Generating wiggle animation images from depth mapsWritten by Paul BourkeJuly 2025 Examples used in this document were sourced from the Murten panorama scan
The following discussion is around a particular way of presenting images, with an associated depthmap, so as to reveal the 3D structure. Depthmaps can be generated by a number of means, these include but are not limited to: 3D modelling/rendering software, derived from stereo pairs, manual painting and focus stacking. More recently various AI engines have been able to create reasonable quality depth maps, the examples used here were generated with this approach. Once one has an image and depth map a number of opportunities are available for it's presentation in 3D. For example traditional stereo pairs can be created for a stereoscopic display or virtual reality headset, or image sets can be created for lenticular displays such as the Looking Glass. The approach used here to presenting depth cues using an image and depth map are normally called "wiggle" images, sometimes piku-piku or twitching in Japanese. In essence two or more images are presented in quick succession, the difference in viewing position between these images combined with the resulting parallax changes gives the sense of depth. Specifically, objects in the scene at the zero parallax distance don't move at all. Objects more distant than the zero parallax distance (positive parallax) vary in their relative positions between the views. And objects closer than the zero parallax distance (negative parallax) vary in their relative positions but in the opposite direction to objects greater than the zero parallax distance. These features can be seen in the following example, in these cases there are 10 views (the author prefers a small number of views instead of just 2). Zero parallax is set to the most distant objects, so the rest of the scene is at negative parallax. (It may be necessary to wait for the animated gif to download) ![]()

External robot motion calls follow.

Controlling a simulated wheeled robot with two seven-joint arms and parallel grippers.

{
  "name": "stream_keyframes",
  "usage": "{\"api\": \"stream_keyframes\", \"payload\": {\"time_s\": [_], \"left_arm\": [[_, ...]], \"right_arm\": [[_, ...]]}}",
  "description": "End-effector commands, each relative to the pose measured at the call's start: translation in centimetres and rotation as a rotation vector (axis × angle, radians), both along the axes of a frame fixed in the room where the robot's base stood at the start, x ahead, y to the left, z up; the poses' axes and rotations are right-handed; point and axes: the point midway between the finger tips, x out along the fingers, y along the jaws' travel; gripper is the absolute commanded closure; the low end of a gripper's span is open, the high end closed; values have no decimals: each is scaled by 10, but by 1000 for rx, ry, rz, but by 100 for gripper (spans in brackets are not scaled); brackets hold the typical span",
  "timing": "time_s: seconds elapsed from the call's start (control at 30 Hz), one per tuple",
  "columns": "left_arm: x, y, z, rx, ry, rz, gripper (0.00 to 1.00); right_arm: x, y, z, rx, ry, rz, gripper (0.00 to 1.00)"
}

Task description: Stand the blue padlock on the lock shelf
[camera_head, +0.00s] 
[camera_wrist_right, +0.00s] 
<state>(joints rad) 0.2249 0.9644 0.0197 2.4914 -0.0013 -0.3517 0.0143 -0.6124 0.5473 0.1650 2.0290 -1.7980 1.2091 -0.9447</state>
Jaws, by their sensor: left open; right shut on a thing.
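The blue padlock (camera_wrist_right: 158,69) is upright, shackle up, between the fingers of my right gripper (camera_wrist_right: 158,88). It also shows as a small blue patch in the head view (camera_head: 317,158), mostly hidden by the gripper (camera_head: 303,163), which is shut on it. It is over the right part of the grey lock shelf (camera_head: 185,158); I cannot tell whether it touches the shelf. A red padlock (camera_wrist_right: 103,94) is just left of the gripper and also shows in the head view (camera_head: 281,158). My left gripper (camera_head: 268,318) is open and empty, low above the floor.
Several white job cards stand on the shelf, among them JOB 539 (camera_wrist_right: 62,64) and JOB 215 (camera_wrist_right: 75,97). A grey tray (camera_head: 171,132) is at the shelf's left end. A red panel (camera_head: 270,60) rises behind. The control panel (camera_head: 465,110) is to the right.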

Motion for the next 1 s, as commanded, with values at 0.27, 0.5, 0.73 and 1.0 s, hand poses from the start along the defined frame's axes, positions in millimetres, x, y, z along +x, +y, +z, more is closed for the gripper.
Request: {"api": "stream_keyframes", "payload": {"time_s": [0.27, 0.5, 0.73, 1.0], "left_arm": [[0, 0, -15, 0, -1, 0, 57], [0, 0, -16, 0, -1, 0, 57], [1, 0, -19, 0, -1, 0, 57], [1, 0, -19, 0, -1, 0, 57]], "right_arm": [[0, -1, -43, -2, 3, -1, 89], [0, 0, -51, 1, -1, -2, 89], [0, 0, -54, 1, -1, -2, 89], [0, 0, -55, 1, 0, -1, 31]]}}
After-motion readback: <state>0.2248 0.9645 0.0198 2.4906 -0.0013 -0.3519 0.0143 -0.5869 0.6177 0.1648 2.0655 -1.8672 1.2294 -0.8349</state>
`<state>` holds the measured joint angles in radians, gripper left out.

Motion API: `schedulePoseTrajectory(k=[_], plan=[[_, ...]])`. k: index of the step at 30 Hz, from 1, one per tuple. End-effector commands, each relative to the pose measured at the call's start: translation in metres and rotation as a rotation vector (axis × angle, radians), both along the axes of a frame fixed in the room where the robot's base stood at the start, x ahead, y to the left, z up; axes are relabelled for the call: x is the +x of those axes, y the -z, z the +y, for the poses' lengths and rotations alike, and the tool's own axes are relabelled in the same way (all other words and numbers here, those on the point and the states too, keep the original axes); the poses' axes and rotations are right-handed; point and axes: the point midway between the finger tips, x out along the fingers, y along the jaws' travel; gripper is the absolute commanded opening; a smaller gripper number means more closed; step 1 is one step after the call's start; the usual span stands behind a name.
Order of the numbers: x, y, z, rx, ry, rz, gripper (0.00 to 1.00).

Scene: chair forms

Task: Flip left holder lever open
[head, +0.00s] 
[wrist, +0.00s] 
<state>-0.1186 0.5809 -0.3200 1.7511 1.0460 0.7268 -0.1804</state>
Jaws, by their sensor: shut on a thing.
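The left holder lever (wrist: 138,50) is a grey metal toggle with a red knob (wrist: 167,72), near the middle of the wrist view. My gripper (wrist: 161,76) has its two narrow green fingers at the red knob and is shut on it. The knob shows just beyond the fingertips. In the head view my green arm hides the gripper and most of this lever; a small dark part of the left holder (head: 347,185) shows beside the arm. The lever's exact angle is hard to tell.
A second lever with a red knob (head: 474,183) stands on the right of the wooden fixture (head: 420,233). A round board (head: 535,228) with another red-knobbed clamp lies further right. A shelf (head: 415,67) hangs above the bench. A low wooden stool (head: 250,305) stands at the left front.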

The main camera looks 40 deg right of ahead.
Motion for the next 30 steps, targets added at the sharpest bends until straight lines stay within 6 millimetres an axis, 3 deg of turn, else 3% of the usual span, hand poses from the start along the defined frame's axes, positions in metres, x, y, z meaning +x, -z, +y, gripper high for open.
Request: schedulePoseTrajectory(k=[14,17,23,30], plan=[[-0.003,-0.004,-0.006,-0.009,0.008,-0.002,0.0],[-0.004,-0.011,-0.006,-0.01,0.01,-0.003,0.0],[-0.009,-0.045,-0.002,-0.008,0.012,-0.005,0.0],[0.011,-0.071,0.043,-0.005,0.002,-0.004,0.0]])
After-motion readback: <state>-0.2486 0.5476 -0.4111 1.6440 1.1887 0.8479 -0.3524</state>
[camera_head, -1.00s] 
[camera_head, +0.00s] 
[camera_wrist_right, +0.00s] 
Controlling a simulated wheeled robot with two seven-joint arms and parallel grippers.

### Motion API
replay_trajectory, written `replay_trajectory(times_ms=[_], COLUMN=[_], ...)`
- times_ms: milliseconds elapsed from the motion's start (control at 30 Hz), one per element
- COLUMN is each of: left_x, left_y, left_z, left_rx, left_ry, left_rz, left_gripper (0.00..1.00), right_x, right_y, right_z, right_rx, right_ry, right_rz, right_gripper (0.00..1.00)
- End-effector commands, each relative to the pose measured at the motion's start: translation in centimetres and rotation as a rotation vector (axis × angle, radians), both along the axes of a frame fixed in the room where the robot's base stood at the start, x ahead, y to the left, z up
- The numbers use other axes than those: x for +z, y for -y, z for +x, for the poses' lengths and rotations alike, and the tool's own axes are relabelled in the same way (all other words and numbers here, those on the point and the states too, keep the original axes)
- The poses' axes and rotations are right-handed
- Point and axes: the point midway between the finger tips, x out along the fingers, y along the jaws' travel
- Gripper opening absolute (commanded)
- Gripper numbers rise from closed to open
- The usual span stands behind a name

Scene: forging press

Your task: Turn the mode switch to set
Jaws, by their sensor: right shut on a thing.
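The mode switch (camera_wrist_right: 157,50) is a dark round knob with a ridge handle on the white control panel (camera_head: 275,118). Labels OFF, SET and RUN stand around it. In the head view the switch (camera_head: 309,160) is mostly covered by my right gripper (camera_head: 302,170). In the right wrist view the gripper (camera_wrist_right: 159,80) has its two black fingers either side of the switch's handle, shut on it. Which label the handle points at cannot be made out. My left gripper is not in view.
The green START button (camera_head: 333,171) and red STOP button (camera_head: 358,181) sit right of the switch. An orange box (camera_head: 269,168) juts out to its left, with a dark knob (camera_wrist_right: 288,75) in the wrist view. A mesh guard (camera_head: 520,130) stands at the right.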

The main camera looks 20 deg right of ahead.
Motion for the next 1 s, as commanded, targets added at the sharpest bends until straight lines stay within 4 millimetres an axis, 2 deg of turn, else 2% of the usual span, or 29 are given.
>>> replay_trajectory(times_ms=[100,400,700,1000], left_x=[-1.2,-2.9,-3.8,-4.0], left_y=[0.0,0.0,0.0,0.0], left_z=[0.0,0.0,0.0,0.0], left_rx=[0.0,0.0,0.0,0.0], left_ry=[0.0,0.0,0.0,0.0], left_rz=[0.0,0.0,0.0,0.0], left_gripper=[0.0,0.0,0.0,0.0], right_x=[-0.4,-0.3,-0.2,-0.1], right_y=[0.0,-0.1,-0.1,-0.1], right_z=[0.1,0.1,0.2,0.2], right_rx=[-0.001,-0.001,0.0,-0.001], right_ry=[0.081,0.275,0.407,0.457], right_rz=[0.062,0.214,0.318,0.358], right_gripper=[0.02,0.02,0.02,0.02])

In this example the zero parallax distance is closer to the virtual camera. (It may be necessary to wait for the animated gif to download) ![]()
The depth map for both examples above is as follows. ![]()
A feature of presenting depth information by this approach is that no special display hardware is required, and there are no glasses or other headwear involved. Unfortunately a digital display is required, that is, there is not a printed equivalent. One of the advantages of encoding wiggle images as an animated gif, as done here, is that due to early adoption of animated gif by the browser industry, they are widely supported across browsers on both computers and mobile devices. But in reality almost any movie format or player can be used as long as it can uniformly and indefinitely loop a movie.
The approach here is intended to be maximally general. It starts with the conversion of the depth map (closest objects are white, furthest are black) to a OBJ mesh. In other contexts called a height field. To facilitate a standard rendering pipeline, the mesh is created centered at the origin and fitting within a unit cube bounding box. The mesh depth (z axis) is normalised to lie between 0 and the chosen vertical scaling factor (-z). Usage: maketexturedmesh [options] imagefilename Options -a n Set subsampling level, default: 4 -z n Set vertical scaling of mesh, default: 1 The resulting mesh is illustrated below, in the first the depth map used as the texture and the second the original image is mapped onto the mesh the texture. ![]()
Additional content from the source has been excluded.